>> BEGIN Raw data

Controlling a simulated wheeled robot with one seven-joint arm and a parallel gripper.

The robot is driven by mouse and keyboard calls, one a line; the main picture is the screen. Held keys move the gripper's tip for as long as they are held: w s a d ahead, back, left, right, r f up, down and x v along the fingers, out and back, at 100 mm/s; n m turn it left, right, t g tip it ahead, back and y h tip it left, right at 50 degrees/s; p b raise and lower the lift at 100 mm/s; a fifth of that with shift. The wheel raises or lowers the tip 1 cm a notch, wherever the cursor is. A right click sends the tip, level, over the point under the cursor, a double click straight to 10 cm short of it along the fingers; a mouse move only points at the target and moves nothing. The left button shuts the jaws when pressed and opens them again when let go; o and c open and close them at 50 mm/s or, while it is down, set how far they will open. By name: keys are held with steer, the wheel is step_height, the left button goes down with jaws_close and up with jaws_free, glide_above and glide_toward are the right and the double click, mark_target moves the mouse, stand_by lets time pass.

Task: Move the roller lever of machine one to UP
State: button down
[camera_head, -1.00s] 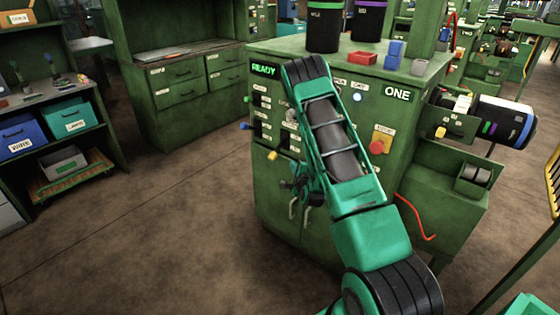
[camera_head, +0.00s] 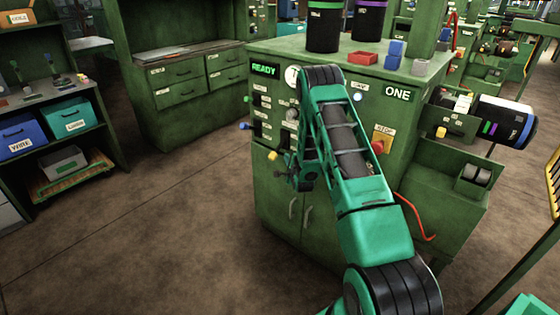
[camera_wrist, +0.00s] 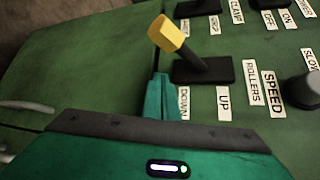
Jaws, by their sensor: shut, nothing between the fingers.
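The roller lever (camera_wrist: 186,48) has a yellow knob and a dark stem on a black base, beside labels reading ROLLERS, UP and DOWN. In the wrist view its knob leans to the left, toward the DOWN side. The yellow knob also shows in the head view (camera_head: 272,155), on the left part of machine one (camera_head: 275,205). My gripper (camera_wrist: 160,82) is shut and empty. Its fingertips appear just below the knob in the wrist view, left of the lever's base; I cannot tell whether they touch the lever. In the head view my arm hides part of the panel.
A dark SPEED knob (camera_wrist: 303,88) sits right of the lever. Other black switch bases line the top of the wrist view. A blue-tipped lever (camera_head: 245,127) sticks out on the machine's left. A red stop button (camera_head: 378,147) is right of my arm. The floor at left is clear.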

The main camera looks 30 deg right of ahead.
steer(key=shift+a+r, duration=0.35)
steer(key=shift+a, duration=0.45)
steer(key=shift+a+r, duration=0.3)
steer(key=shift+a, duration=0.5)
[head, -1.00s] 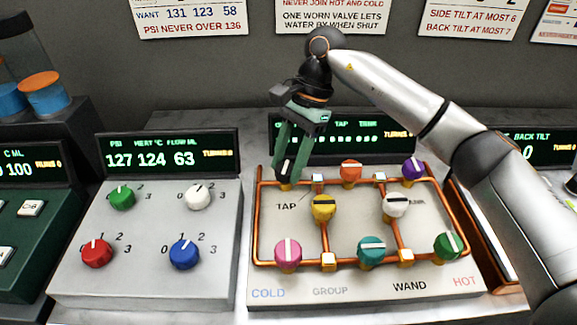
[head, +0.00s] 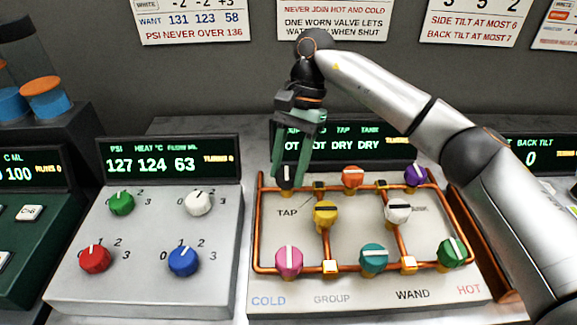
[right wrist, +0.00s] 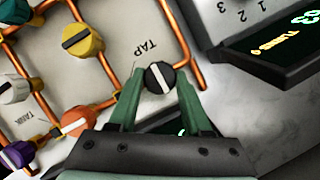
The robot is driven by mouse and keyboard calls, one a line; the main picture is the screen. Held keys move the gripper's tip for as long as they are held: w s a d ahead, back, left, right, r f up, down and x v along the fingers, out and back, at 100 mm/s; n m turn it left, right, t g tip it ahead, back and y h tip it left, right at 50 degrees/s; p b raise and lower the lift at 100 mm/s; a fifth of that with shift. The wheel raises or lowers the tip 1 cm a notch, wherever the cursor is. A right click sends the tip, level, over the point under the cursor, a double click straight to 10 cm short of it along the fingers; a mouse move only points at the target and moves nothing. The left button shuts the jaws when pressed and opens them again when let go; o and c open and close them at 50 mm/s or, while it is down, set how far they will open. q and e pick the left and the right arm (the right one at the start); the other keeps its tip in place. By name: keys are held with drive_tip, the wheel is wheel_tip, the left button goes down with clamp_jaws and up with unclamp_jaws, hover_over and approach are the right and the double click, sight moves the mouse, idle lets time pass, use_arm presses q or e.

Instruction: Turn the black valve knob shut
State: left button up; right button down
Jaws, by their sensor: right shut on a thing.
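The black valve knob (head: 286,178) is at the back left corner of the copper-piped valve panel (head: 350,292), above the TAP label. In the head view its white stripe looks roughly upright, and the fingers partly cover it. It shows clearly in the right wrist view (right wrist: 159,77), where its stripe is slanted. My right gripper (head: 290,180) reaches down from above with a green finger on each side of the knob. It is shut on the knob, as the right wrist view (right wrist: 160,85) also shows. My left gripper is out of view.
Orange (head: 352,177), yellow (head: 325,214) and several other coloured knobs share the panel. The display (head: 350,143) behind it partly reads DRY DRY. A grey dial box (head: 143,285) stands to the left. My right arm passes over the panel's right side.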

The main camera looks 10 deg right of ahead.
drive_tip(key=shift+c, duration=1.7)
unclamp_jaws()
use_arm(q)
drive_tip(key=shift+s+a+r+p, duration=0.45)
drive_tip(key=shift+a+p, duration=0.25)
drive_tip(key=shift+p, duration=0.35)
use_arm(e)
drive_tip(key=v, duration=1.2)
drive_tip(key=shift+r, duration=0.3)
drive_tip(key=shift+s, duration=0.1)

>> END Raw data

**Work to be completed:** Return all the entries word for word, but omit any pictures they contain.

**Output of the task:**
Controlling a simulated wheeled robot with one seven-joint arm and a parallel gripper.

The robot is driven by mouse and keyboard calls, one a line; the main picture is the screen. Held keys move the gripper's tip for as long as they are held: w s a d ahead, back, left, right, r f up, down and x v along the fingers, out and back, at 100 mm/s; n m turn it left, right, t g tip it ahead, back and y h tip it left, right at 50 degrees/s; p b raise and lower the lift at 100 mm/s; a fifth of that with shift. The wheel raises or lowers the tip 1 cm a notch, wherever the cursor is. A right click sends the tip, level, over the point under the cursor, a double click straight to 10 cm short of it along the fingers; a mouse move only points at the target and moves nothing. The left button shuts the jaws when pressed and opens them again when let go; o and c open and close them at 50 mm/s or, while it is down, set how far they will open. By name: keys are held with steer, the wheel is step_height, the left button goes down with jaws_close and up with jaws_free, glide_above and glide_toward are the right and the double click, mark_target moves the mouse, stand_by lets time pass.

Task: Move the roller lever of machine one to UP
State: button down
[camera_head, -1.00s] 
[camera_head, +0.00s] 
[camera_wrist, +0.00s] 
Jaws, by their sensor: shut, nothing between the fingers.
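The roller lever (camera_wrist: 186,48) has a yellow knob and a dark stem on a black base, beside labels reading ROLLERS, UP and DOWN. In the wrist view its knob leans to the left, toward the DOWN side. The yellow knob also shows in the head view (camera_head: 272,155), on the left part of machine one (camera_head: 275,205). My gripper (camera_wrist: 160,82) is shut and empty. Its fingertips appear just below the knob in the wrist view, left of the lever's base; I cannot tell whether they touch the lever. In the head view my arm hides part of the panel.
A dark SPEED knob (camera_wrist: 303,88) sits right of the lever. Other black switch bases line the top of the wrist view. A blue-tipped lever (camera_head: 245,127) sticks out on the machine's left. A red stop button (camera_head: 378,147) is right of my arm. The floor at left is clear.

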The main camera looks 30 deg right of ahead.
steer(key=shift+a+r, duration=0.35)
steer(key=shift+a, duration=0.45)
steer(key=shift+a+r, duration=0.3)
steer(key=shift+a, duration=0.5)
[head, -1.00s] 
[head, +0.00s] 
[right wrist, +0.00s] 
The robot is driven by mouse and keyboard calls, one a line; the main picture is the screen. Held keys move the gripper's tip for as long as they are held: w s a d ahead, back, left, right, r f up, down and x v along the fingers, out and back, at 100 mm/s; n m turn it left, right, t g tip it ahead, back and y h tip it left, right at 50 degrees/s; p b raise and lower the lift at 100 mm/s; a fifth of that with shift. The wheel raises or lowers the tip 1 cm a notch, wherever the cursor is. A right click sends the tip, level, over the point under the cursor, a double click straight to 10 cm short of it along the fingers; a mouse move only points at the target and moves nothing. The left button shuts the jaws when pressed and opens them again when let go; o and c open and close them at 50 mm/s or, while it is down, set how far they will open. q and e pick the left and the right arm (the right one at the start); the other keeps its tip in place. By name: keys are held with drive_tip, the wheel is wheel_tip, the left button goes down with clamp_jaws and up with unclamp_jaws, hover_over and approach are the right and the double click, sight moves the mouse, idle lets time pass, use_arm presses q or e.

Instruction: Turn the black valve knob shut
State: left button up; right button down
Jaws, by their sensor: right shut on a thing.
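The black valve knob (head: 286,178) is at the back left corner of the copper-piped valve panel (head: 350,292), above the TAP label. In the head view its white stripe looks roughly upright, and the fingers partly cover it. It shows clearly in the right wrist view (right wrist: 159,77), where its stripe is slanted. My right gripper (head: 290,180) reaches down from above with a green finger on each side of the knob. It is shut on the knob, as the right wrist view (right wrist: 160,85) also shows. My left gripper is out of view.
Orange (head: 352,177), yellow (head: 325,214) and several other coloured knobs share the panel. The display (head: 350,143) behind it partly reads DRY DRY. A grey dial box (head: 143,285) stands to the left. My right arm passes over the panel's right side.

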The main camera looks 10 deg right of ahead.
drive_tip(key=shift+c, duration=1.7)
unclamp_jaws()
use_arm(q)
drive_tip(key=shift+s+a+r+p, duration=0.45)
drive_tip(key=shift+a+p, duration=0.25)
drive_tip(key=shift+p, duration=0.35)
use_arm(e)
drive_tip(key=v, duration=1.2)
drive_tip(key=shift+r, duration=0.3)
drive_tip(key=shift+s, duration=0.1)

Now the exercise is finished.